- Aim
Please pull out every line that includes the string "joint".

- Exercise inputs
----------
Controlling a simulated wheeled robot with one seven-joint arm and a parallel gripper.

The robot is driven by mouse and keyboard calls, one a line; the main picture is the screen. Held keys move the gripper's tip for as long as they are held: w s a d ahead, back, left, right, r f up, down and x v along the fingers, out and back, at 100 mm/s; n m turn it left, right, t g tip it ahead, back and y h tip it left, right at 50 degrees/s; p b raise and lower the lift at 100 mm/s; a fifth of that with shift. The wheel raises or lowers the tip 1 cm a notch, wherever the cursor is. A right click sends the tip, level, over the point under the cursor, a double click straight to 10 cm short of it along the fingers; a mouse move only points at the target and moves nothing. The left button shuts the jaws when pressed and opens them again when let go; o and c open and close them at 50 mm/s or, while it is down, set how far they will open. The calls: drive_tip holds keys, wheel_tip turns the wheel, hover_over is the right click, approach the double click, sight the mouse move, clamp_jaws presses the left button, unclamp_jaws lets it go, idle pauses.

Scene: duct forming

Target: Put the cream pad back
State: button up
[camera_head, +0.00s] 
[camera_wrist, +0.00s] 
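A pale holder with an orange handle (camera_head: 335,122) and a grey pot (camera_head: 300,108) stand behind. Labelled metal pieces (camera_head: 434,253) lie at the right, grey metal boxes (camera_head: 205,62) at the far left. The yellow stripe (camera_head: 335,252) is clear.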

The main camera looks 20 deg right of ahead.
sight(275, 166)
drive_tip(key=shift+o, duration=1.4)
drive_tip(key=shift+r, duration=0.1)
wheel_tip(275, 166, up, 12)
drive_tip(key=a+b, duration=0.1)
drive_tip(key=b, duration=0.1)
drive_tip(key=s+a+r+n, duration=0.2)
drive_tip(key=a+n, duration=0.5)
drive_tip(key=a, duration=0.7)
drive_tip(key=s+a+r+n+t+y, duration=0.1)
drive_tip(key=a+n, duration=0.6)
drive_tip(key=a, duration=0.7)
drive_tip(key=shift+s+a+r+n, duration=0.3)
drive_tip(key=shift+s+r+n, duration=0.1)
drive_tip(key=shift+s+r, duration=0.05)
----------
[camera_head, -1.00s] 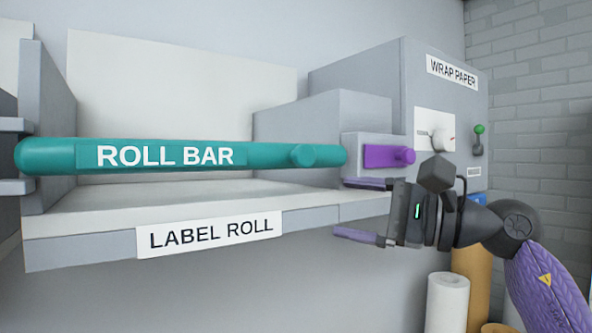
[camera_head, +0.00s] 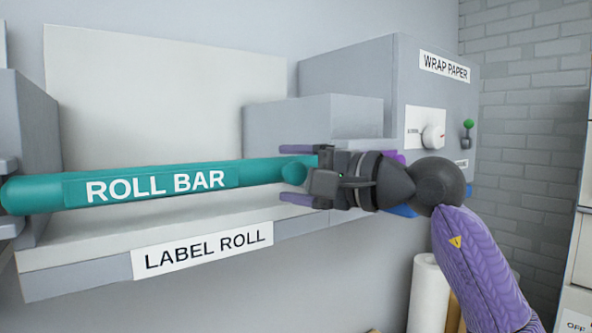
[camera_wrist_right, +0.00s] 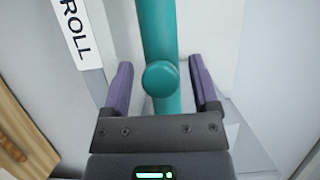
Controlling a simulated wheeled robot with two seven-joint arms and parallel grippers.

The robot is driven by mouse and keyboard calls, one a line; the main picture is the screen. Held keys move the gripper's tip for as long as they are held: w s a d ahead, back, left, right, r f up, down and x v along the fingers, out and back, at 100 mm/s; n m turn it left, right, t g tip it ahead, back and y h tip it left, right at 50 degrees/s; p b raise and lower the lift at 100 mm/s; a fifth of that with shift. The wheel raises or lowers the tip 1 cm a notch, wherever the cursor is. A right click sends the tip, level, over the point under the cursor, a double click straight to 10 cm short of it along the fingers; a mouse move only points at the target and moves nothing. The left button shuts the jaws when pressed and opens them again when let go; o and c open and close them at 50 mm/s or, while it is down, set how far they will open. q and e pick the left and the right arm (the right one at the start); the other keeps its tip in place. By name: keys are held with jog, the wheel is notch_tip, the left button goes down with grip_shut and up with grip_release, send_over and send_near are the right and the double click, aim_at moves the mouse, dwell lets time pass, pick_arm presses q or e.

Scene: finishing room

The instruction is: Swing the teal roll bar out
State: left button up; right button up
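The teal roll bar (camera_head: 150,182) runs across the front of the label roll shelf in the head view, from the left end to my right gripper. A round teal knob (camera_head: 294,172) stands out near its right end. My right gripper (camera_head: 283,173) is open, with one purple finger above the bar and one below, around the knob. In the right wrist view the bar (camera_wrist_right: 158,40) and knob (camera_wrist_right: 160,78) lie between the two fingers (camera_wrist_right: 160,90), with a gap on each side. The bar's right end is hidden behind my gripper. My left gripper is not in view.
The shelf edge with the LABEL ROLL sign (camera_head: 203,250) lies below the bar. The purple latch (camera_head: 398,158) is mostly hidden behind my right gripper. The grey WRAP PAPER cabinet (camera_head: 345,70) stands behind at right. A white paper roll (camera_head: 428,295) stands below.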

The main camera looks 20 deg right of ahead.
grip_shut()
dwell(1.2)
----------
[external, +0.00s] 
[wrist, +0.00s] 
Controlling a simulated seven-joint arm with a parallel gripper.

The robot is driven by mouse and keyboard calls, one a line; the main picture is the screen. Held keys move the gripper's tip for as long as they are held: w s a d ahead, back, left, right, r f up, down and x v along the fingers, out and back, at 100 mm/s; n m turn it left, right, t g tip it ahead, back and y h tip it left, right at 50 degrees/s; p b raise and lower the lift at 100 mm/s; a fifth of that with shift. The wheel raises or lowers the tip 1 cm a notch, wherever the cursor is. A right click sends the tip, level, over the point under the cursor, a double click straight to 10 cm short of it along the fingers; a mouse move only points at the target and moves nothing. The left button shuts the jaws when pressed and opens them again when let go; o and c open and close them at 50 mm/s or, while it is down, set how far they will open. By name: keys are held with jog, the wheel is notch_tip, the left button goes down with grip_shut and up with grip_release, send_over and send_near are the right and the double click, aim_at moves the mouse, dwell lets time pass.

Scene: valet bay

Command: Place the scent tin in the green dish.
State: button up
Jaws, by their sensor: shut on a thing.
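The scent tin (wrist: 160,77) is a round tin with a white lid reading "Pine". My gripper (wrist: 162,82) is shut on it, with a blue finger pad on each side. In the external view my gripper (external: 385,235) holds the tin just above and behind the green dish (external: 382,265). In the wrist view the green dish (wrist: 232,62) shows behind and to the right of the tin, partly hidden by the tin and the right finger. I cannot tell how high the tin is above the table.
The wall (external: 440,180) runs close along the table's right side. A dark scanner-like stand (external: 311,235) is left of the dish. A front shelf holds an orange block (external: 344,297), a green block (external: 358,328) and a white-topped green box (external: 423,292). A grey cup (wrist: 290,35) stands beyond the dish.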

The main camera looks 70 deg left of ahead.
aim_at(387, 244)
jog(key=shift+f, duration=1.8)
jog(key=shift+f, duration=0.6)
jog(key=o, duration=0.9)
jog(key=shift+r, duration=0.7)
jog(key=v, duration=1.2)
----------
- Output for this exercise
Controlling a simulated wheeled robot with one seven-joint arm and a parallel gripper.
Controlling a simulated wheeled robot with two seven-joint arms and parallel grippers.
Controlling a simulated seven-joint arm with a parallel gripper.

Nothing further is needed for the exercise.